■ STATED GOAL
Omit all images, then return the remaining material exactly as it stands.
--- start of STORED RECORDS ---
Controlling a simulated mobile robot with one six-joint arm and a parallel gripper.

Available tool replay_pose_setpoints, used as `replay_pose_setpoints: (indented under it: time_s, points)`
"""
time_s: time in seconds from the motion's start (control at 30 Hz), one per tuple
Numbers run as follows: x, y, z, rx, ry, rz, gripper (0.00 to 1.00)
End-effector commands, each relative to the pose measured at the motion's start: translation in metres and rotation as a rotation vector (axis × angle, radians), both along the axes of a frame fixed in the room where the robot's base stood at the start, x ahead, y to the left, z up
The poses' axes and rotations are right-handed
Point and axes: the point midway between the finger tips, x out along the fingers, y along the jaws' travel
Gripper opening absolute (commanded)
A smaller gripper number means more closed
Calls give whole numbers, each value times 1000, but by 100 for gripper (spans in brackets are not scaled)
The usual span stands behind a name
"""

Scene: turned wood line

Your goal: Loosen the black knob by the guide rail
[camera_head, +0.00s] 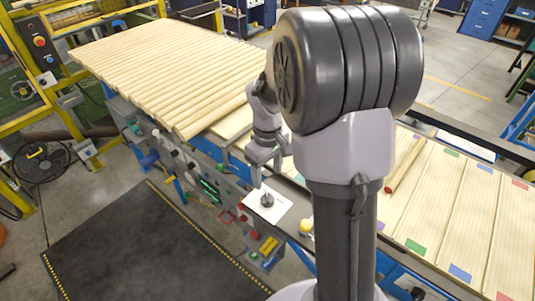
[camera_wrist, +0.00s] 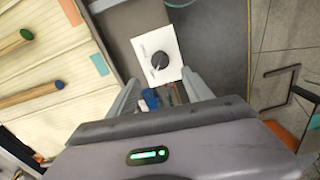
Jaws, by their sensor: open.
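The black knob (camera_head: 267,200) sits on a white square plate (camera_head: 277,209) at the near edge of the line in the head view. In the wrist view the knob (camera_wrist: 160,60) is round, with a light pointer mark, on the white plate (camera_wrist: 152,42). My gripper (camera_wrist: 160,77) is open and empty. Its two fingers reach toward the plate, one on each side of the knob's line, and the knob shows just beyond the fingertips. I cannot tell the exact height gap. In the head view my gripper (camera_head: 265,172) is just above the plate. I cannot clearly pick out the guide rail.
Several wooden rods (camera_head: 160,70) lie on the far table. One rod (camera_head: 405,165) lies on the slatted surface at right, marked with coloured patches. Green and red controls and a yellow knob (camera_head: 306,227) are near the plate. A dark mat (camera_head: 140,250) covers the floor.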

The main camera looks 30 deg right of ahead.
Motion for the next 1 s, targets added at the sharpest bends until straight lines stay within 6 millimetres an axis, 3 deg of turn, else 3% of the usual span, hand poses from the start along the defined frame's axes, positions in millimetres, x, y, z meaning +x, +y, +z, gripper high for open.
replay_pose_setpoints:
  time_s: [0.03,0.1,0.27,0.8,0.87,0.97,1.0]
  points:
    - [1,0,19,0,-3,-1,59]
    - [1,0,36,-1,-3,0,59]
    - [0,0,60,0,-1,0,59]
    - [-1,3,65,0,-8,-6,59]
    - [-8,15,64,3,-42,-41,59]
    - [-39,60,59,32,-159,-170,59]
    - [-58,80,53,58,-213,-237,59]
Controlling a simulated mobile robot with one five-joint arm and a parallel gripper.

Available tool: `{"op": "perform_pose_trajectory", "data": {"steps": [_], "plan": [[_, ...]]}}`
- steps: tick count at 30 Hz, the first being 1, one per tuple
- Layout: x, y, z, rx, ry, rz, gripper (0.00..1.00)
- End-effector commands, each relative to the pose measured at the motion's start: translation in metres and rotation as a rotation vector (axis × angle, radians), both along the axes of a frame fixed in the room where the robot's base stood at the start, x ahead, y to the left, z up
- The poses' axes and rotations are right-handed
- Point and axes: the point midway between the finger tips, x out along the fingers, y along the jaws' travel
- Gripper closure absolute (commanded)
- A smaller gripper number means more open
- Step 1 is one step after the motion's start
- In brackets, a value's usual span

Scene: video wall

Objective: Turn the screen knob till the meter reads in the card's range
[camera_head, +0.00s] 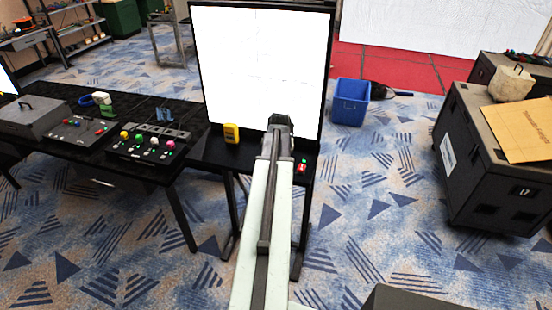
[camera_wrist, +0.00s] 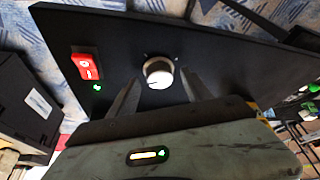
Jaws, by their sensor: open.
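In the wrist view a round knob (camera_wrist: 158,73) with a pale face and a dark pointer line sits on a black panel (camera_wrist: 225,50). My gripper (camera_wrist: 160,78) is open, with one finger on each side of the knob; I cannot tell whether they touch it. In the head view my gripper (camera_head: 280,122) is in front of the large white screen's (camera_head: 255,60) lower edge and hides the knob. A yellow handheld device (camera_head: 231,133), perhaps the meter, stands left of my arm; its reading is too small to tell. I cannot make out the card.
A red switch (camera_wrist: 86,67) and a green light (camera_wrist: 97,87) are left of the knob in the wrist view. A black table (camera_head: 90,110) with control boxes stands left. A blue bin (camera_head: 350,102) and black cases (camera_head: 490,160) are right. Carpet between is clear.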

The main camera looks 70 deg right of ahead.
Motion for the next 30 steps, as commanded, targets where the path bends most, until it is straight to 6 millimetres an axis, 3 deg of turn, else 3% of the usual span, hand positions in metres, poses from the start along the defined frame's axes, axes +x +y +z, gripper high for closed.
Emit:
--- end of STORED RECORDS ---
■ TASK ANSWER
Controlling a simulated mobile robot with one six-joint arm and a parallel gripper.

Available tool replay_pose_setpoints, used as `replay_pose_setpoints: (indented under it: time_s, points)`
"""
time_s: time in seconds from the motion's start (control at 30 Hz), one per tuple
Numbers run as follows: x, y, z, rx, ry, rz, gripper (0.00 to 1.00)
End-effector commands, each relative to the pose measured at the motion's start: translation in metres and rotation as a rotation vector (axis × angle, radians), both along the axes of a frame fixed in the room where the robot's base stood at the start, x ahead, y to the left, z up
The poses' axes and rotations are right-handed
Point and axes: the point midway between the finger tips, x out along the fingers, y along the jaws' travel
Gripper opening absolute (commanded)
A smaller gripper number means more closed
Calls give whole numbers, each value times 1000, but by 100 for gripper (spans in brackets are not scaled)
The usual span stands behind a name
"""

Scene: turned wood line

Your goal: Loosen the black knob by the guide rail
[camera_head, +0.00s] 
[camera_wrist, +0.00s] 
Jaws, by their sensor: open.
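The black knob (camera_head: 267,200) sits on a white square plate (camera_head: 277,209) at the near edge of the line in the head view. In the wrist view the knob (camera_wrist: 160,60) is round, with a light pointer mark, on the white plate (camera_wrist: 152,42). My gripper (camera_wrist: 160,77) is open and empty. Its two fingers reach toward the plate, one on each side of the knob's line, and the knob shows just beyond the fingertips. I cannot tell the exact height gap. In the head view my gripper (camera_head: 265,172) is just above the plate. I cannot clearly pick out the guide rail.
Several wooden rods (camera_head: 160,70) lie on the far table. One rod (camera_head: 405,165) lies on the slatted surface at right, marked with coloured patches. Green and red controls and a yellow knob (camera_head: 306,227) are near the plate. A dark mat (camera_head: 140,250) covers the floor.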

The main camera looks 30 deg right of ahead.
Motion for the next 1 s, targets added at the sharpest bends until straight lines stay within 6 millimetres an axis, 3 deg of turn, else 3% of the usual span, hand poses from the start along the defined frame's axes, positions in millimetres, x, y, z meaning +x, +y, +z, gripper high for open.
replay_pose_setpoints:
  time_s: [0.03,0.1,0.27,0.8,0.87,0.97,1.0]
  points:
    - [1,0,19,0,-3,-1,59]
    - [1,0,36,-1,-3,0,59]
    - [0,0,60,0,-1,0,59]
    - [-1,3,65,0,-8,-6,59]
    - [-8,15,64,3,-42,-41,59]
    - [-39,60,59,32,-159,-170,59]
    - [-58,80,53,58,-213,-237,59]
Controlling a simulated mobile robot with one five-joint arm and a parallel gripper.

Available tool: `{"op": "perform_pose_trajectory", "data": {"steps": [_], "plan": [[_, ...]]}}`
- steps: tick count at 30 Hz, the first being 1, one per tuple
- Layout: x, y, z, rx, ry, rz, gripper (0.00..1.00)
- End-effector commands, each relative to the pose measured at the motion's start: translation in metres and rotation as a rotation vector (axis × angle, radians), both along the axes of a frame fixed in the room where the robot's base stood at the start, x ahead, y to the left, z up
- The poses' axes and rotations are right-handed
- Point and axes: the point midway between the finger tips, x out along the fingers, y along the jaws' travel
- Gripper closure absolute (commanded)
- A smaller gripper number means more open
- Step 1 is one step after the motion's start
- In brackets, a value's usual span

Scene: video wall

Objective: Turn the screen knob till the meter reads in the card's range
[camera_head, +0.00s] 
[camera_wrist, +0.00s] 
Jaws, by their sensor: open.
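In the wrist view a round knob (camera_wrist: 158,73) with a pale face and a dark pointer line sits on a black panel (camera_wrist: 225,50). My gripper (camera_wrist: 160,78) is open, with one finger on each side of the knob; I cannot tell whether they touch it. In the head view my gripper (camera_head: 280,122) is in front of the large white screen's (camera_head: 255,60) lower edge and hides the knob. A yellow handheld device (camera_head: 231,133), perhaps the meter, stands left of my arm; its reading is too small to tell. I cannot make out the card.
A red switch (camera_wrist: 86,67) and a green light (camera_wrist: 97,87) are left of the knob in the wrist view. A black table (camera_head: 90,110) with control boxes stands left. A blue bin (camera_head: 350,102) and black cases (camera_head: 490,160) are right. Carpet between is clear.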

The main camera looks 70 deg right of ahead.
Motion for the next 30 steps, as commanded, targets where the path bends most, until it is straight to 6 millimetres an axis, 3 deg of turn, else 3% of the usual span, hand positions in metres, poses from the start along the defined frame's axes, axes +x +y +z, gripper high for closed.
Emit:

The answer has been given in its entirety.